● **WRITTEN REQUEST**
Quote every line of the data below as it stands, omitting pictures.

======== AVAILABLE DATA ========

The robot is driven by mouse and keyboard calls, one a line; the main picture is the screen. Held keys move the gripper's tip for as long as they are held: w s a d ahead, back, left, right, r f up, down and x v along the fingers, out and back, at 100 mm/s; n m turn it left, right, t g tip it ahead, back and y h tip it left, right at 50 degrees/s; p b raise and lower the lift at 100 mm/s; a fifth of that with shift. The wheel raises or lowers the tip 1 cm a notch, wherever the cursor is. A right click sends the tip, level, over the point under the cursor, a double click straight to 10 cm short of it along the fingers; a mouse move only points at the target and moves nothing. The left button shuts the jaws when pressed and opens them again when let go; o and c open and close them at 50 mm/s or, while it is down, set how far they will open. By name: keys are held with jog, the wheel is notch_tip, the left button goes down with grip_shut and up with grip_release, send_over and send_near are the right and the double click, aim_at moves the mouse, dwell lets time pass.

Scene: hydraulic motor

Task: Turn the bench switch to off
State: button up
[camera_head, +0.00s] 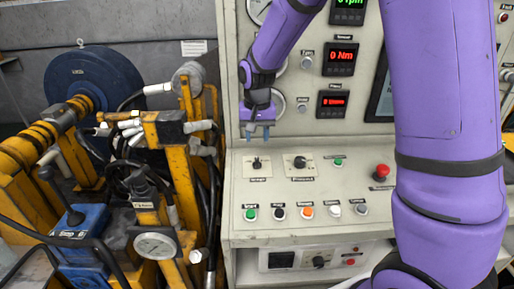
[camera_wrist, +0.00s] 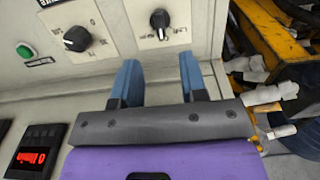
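Two black rotary switches sit on the sloped panel. The left switch (camera_head: 257,163) and the right switch (camera_head: 300,162) have labels too small to read surely, so I cannot tell for certain which is the bench switch. The left switch also shows in the wrist view (camera_wrist: 160,19), its knob's pointed end toward my gripper. The right switch shows there too (camera_wrist: 77,38). My gripper (camera_head: 258,134) is above and behind the left switch, apart from it. In the wrist view my gripper (camera_wrist: 158,62) has two blue fingers spread, with nothing between them.
A row of buttons, including a green one (camera_head: 250,214), lies in front of the switches. A red mushroom button (camera_head: 382,171) is at the panel's right. Digital displays (camera_head: 340,58) stand on the upright panel. Yellow machinery with hoses (camera_head: 170,160) borders the bench on the left.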

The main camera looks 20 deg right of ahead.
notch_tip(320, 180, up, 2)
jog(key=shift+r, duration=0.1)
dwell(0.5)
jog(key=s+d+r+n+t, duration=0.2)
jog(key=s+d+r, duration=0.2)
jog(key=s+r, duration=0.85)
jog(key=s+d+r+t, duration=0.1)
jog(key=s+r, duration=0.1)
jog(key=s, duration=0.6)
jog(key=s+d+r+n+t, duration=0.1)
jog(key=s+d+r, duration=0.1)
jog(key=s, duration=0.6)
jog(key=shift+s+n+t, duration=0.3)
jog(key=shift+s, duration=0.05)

========

● **TASK RESPONSE**
The robot is driven by mouse and keyboard calls, one a line; the main picture is the screen. Held keys move the gripper's tip for as long as they are held: w s a d ahead, back, left, right, r f up, down and x v along the fingers, out and back, at 100 mm/s; n m turn it left, right, t g tip it ahead, back and y h tip it left, right at 50 degrees/s; p b raise and lower the lift at 100 mm/s; a fifth of that with shift. The wheel raises or lowers the tip 1 cm a notch, wherever the cursor is. A right click sends the tip, level, over the point under the cursor, a double click straight to 10 cm short of it along the fingers; a mouse move only points at the target and moves nothing. The left button shuts the jaws when pressed and opens them again when let go; o and c open and close them at 50 mm/s or, while it is down, set how far they will open. By name: keys are held with jog, the wheel is notch_tip, the left button goes down with grip_shut and up with grip_release, send_over and send_near are the right and the double click, aim_at moves the mouse, dwell lets time pass.

Scene: hydraulic motor

Task: Turn the bench switch to off
State: button up
[camera_head, +0.00s] 
[camera_wrist, +0.00s] 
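Two black rotary switches sit on the sloped panel. The left switch (camera_head: 257,163) and the right switch (camera_head: 300,162) have labels too small to read surely, so I cannot tell for certain which is the bench switch. The left switch also shows in the wrist view (camera_wrist: 160,19), its knob's pointed end toward my gripper. The right switch shows there too (camera_wrist: 77,38). My gripper (camera_head: 258,134) is above and behind the left switch, apart from it. In the wrist view my gripper (camera_wrist: 158,62) has two blue fingers spread, with nothing between them.
A row of buttons, including a green one (camera_head: 250,214), lies in front of the switches. A red mushroom button (camera_head: 382,171) is at the panel's right. Digital displays (camera_head: 340,58) stand on the upright panel. Yellow machinery with hoses (camera_head: 170,160) borders the bench on the left.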

The main camera looks 20 deg right of ahead.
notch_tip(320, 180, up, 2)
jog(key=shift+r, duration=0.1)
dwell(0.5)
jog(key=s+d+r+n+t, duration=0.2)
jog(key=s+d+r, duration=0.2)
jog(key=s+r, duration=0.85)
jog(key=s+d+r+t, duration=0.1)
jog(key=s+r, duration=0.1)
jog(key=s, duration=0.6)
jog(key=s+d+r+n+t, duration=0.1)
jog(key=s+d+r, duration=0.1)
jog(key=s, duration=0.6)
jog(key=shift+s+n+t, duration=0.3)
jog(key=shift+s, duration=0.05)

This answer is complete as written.